Oliver Wendell Holmes made a fascinating claim when he described photography as the “greatest of human triumphs over earthly conditions, the divorce of form and substance.” What an insight! And to think that he saw the power of photography – images/forms – to allow us to travel to all kinds of places back in 1859, when photos were still fairly rough.
Holmes hit on a key reason why we are so attracted to popular photography. Whether the images are of places or people, we are transported through our own imagination as we see views that would otherwise be unavailable to us – mountaintops, alleyways, and living rooms all promise knowledge and emotional responses out of our usual sphere of stimulation. We are fascinated by what we don’t already know both intellectually and emotionally—the studium and the punctum to use Barthes’s terms.
What photography highlights about human nature is how much we are creatures of longing: longing for what we idealize, what we desire, what we think we had and lost, what we will never have. In some ways, photography is also a reflection of our own minds with our “enormous collection of forms” that Holmes saw being cataloged into “vast libraries” of the future (what would he think of the internet!). Photographs put new forms into our minds and inspire other forms to be generated there.
But the power of photography is not solely in the forms that are present in the frames. As both Barthes and Annette Kuhn imply, the effect of pictures can lie as much in what is not present, in terms of the subject matter, the intentions of the photographer and the perceptions of the viewer. Our reactions to snapshots depend on our own filters and experiences, the text and the subtext of our cultural and personal histories. We select what to take photographs of and how to present and share them. Kuhn’s example of the family photo album, which has a certain arrangement to evoke our ideal of family, can be found today on Facebook – digital, but the same idea: here we are as a couple, a family, our dog, our daughter with her trophy, our date night. All stories are crafted through selection of images that tell the desired narrative.
This was no less true when the early American photographers such as Matthew Brady were telling the story of America through selected images of people and places that spoke to American ideals. Civil War portraits and landscapes of the sublime wilderness of the West fed cultural desires of freedom, expedition and power over dominating forces – nature and death.
Photography continues to take us to new places even though our modern world is saturated with photographic images.
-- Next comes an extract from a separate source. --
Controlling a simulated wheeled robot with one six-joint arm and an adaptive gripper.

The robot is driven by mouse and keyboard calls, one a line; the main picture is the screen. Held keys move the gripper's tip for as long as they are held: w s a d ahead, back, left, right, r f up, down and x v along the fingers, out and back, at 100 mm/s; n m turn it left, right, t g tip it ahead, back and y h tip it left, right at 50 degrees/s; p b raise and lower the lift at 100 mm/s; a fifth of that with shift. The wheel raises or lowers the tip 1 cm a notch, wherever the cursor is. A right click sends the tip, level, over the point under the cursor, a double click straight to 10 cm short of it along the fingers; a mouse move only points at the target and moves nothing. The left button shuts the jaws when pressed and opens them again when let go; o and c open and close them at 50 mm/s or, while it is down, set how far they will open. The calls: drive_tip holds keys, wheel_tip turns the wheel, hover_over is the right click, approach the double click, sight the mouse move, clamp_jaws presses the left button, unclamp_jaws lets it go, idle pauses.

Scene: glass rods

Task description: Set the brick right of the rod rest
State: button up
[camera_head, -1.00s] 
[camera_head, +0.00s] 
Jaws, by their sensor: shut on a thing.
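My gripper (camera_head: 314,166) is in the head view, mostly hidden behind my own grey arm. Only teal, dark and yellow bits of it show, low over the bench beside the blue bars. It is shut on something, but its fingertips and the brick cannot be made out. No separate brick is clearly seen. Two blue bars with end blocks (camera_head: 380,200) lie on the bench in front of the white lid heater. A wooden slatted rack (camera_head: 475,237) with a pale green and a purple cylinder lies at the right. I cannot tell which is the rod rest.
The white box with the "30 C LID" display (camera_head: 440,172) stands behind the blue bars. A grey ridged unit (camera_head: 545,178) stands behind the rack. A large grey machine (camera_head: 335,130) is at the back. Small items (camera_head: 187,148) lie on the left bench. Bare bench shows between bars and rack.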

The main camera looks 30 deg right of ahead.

There are so many things to see and we never seem to tire of looking! Scientists are embarking on a project to build the largest camera ever created to take pictures of the night sky from a mountaintop in Chile. The images taken over 10 years will produce a new way to “see” the heavens, cosmic films full of shapes and colors of celestial bodies we cannot see with our eyes. In this sense, photography has always been an instrument of technology and of the soul – it teaches, records, inspires and creates new landscapes of experience and meaning.
Works Cited Holmes, Oliver Wendell. “The Stereoscope and the Stereograph.” Photography in Print. Ed. Vicki Goldberg. Fried, Michael. “Barthes’s Punctum.” Critical Inquiry; Spring2005, Vol. 31 Issue 3, p539-574 Kuhn, Annette. "Remembrance." Illuminations: Women Writing on Photography from the 1830s to the Present. Ed. Liz Heron and Val Williams. Durham, NC: Duke University Press, 1996. 471-478.